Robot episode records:
________________________________________

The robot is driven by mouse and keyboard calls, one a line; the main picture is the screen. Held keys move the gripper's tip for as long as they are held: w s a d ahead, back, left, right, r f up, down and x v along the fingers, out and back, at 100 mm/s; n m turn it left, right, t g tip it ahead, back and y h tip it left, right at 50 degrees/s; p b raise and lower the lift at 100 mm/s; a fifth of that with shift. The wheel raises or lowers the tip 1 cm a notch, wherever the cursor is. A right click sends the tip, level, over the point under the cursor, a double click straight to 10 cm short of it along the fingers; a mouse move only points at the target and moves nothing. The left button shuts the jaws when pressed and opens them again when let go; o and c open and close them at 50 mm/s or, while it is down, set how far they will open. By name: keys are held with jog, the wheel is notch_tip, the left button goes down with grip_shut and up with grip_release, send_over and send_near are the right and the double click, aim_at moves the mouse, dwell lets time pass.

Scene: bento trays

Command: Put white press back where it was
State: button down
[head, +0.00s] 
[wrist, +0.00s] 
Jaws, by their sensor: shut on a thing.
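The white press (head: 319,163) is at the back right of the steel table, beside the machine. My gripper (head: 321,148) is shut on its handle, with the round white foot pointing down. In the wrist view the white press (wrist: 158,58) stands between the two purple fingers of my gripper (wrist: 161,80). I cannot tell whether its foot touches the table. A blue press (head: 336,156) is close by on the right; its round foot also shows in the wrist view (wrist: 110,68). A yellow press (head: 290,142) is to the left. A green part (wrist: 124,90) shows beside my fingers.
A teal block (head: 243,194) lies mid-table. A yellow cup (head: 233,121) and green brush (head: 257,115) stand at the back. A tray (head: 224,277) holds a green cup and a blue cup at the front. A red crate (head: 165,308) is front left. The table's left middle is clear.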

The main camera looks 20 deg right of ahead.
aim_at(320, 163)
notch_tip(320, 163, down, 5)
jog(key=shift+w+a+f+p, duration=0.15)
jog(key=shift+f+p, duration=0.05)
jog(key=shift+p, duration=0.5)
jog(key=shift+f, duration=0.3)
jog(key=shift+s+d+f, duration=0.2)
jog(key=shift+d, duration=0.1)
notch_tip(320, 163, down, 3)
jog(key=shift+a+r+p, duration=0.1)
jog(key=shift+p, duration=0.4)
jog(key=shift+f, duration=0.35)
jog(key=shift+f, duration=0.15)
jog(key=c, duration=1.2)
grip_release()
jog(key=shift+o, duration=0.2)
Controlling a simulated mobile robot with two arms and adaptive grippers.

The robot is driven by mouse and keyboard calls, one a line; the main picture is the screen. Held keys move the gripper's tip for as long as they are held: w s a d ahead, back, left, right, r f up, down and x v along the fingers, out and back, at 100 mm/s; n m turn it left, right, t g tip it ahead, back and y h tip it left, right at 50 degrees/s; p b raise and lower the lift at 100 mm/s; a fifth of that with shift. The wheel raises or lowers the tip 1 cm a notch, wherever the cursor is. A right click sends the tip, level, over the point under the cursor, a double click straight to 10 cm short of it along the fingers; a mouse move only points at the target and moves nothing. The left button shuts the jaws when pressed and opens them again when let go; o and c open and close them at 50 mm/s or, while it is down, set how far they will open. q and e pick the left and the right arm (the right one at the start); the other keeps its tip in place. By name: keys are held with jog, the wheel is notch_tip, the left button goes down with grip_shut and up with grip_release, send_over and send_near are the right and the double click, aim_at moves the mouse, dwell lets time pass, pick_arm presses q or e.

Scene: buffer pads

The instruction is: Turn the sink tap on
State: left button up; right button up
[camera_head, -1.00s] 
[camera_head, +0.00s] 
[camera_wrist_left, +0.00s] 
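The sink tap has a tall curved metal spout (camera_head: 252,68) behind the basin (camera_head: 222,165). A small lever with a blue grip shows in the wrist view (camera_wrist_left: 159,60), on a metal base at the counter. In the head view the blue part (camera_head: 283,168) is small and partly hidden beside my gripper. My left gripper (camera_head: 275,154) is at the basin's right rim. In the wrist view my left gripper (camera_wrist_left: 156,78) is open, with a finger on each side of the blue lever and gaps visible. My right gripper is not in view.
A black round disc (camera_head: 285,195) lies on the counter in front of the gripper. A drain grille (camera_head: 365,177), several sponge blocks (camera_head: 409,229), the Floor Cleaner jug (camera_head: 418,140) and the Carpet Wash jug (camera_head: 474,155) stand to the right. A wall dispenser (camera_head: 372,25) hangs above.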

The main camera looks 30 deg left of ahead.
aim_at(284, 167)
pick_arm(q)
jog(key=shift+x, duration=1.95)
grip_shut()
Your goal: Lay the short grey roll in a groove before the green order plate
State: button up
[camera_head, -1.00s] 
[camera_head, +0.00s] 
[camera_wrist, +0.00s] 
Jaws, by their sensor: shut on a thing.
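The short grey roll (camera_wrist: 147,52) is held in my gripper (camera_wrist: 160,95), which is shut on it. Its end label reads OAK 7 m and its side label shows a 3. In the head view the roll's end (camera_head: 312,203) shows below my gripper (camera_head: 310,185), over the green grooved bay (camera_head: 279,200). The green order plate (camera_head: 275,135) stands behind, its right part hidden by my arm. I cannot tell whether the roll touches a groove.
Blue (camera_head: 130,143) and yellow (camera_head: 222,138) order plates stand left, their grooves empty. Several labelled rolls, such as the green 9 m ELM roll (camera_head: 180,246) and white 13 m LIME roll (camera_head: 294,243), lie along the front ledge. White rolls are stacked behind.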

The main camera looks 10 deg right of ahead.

________________________________________

TO BE DONE:
Your task is to transcribe the material exactly.

FULL OUTPUT:
The robot is driven by mouse and keyboard calls, one a line; the main picture is the screen. Held keys move the gripper's tip for as long as they are held: w s a d ahead, back, left, right, r f up, down and x v along the fingers, out and back, at 100 mm/s; n m turn it left, right, t g tip it ahead, back and y h tip it left, right at 50 degrees/s; p b raise and lower the lift at 100 mm/s; a fifth of that with shift. The wheel raises or lowers the tip 1 cm a notch, wherever the cursor is. A right click sends the tip, level, over the point under the cursor, a double click straight to 10 cm short of it along the fingers; a mouse move only points at the target and moves nothing. The left button shuts the jaws when pressed and opens them again when let go; o and c open and close them at 50 mm/s or, while it is down, set how far they will open. By name: keys are held with jog, the wheel is notch_tip, the left button goes down with grip_shut and up with grip_release, send_over and send_near are the right and the double click, aim_at moves the mouse, dwell lets time pass.

Scene: bento trays

Command: Put white press back where it was
State: button down
[head, +0.00s] 
[wrist, +0.00s] 
Jaws, by their sensor: shut on a thing.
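The white press (head: 319,163) is at the back right of the steel table, beside the machine. My gripper (head: 321,148) is shut on its handle, with the round white foot pointing down. In the wrist view the white press (wrist: 158,58) stands between the two purple fingers of my gripper (wrist: 161,80). I cannot tell whether its foot touches the table. A blue press (head: 336,156) is close by on the right; its round foot also shows in the wrist view (wrist: 110,68). A yellow press (head: 290,142) is to the left. A green part (wrist: 124,90) shows beside my fingers.
A teal block (head: 243,194) lies mid-table. A yellow cup (head: 233,121) and green brush (head: 257,115) stand at the back. A tray (head: 224,277) holds a green cup and a blue cup at the front. A red crate (head: 165,308) is front left. The table's left middle is clear.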

The main camera looks 20 deg right of ahead.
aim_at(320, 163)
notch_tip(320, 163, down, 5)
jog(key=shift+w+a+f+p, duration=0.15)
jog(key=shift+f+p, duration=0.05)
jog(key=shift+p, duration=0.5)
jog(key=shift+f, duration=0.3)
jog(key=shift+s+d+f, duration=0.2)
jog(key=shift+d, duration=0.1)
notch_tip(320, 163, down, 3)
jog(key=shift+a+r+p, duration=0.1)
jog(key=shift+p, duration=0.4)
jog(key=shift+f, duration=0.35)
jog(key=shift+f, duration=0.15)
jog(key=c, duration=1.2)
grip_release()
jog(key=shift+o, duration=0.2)
Controlling a simulated mobile robot with two arms and adaptive grippers.

The robot is driven by mouse and keyboard calls, one a line; the main picture is the screen. Held keys move the gripper's tip for as long as they are held: w s a d ahead, back, left, right, r f up, down and x v along the fingers, out and back, at 100 mm/s; n m turn it left, right, t g tip it ahead, back and y h tip it left, right at 50 degrees/s; p b raise and lower the lift at 100 mm/s; a fifth of that with shift. The wheel raises or lowers the tip 1 cm a notch, wherever the cursor is. A right click sends the tip, level, over the point under the cursor, a double click straight to 10 cm short of it along the fingers; a mouse move only points at the target and moves nothing. The left button shuts the jaws when pressed and opens them again when let go; o and c open and close them at 50 mm/s or, while it is down, set how far they will open. q and e pick the left and the right arm (the right one at the start); the other keeps its tip in place. By name: keys are held with jog, the wheel is notch_tip, the left button goes down with grip_shut and up with grip_release, send_over and send_near are the right and the double click, aim_at moves the mouse, dwell lets time pass, pick_arm presses q or e.

Scene: buffer pads

The instruction is: Turn the sink tap on
State: left button up; right button up
[camera_head, -1.00s] 
[camera_head, +0.00s] 
[camera_wrist_left, +0.00s] 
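The sink tap has a tall curved metal spout (camera_head: 252,68) behind the basin (camera_head: 222,165). A small lever with a blue grip shows in the wrist view (camera_wrist_left: 159,60), on a metal base at the counter. In the head view the blue part (camera_head: 283,168) is small and partly hidden beside my gripper. My left gripper (camera_head: 275,154) is at the basin's right rim. In the wrist view my left gripper (camera_wrist_left: 156,78) is open, with a finger on each side of the blue lever and gaps visible. My right gripper is not in view.
A black round disc (camera_head: 285,195) lies on the counter in front of the gripper. A drain grille (camera_head: 365,177), several sponge blocks (camera_head: 409,229), the Floor Cleaner jug (camera_head: 418,140) and the Carpet Wash jug (camera_head: 474,155) stand to the right. A wall dispenser (camera_head: 372,25) hangs above.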

The main camera looks 30 deg left of ahead.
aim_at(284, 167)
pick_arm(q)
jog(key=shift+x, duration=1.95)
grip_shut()
Your goal: Lay the short grey roll in a groove before the green order plate
State: button up
[camera_head, -1.00s] 
[camera_head, +0.00s] 
[camera_wrist, +0.00s] 
Jaws, by their sensor: shut on a thing.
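The short grey roll (camera_wrist: 147,52) is held in my gripper (camera_wrist: 160,95), which is shut on it. Its end label reads OAK 7 m and its side label shows a 3. In the head view the roll's end (camera_head: 312,203) shows below my gripper (camera_head: 310,185), over the green grooved bay (camera_head: 279,200). The green order plate (camera_head: 275,135) stands behind, its right part hidden by my arm. I cannot tell whether the roll touches a groove.
Blue (camera_head: 130,143) and yellow (camera_head: 222,138) order plates stand left, their grooves empty. Several labelled rolls, such as the green 9 m ELM roll (camera_head: 180,246) and white 13 m LIME roll (camera_head: 294,243), lie along the front ledge. White rolls are stacked behind.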

The main camera looks 10 deg right of ahead.

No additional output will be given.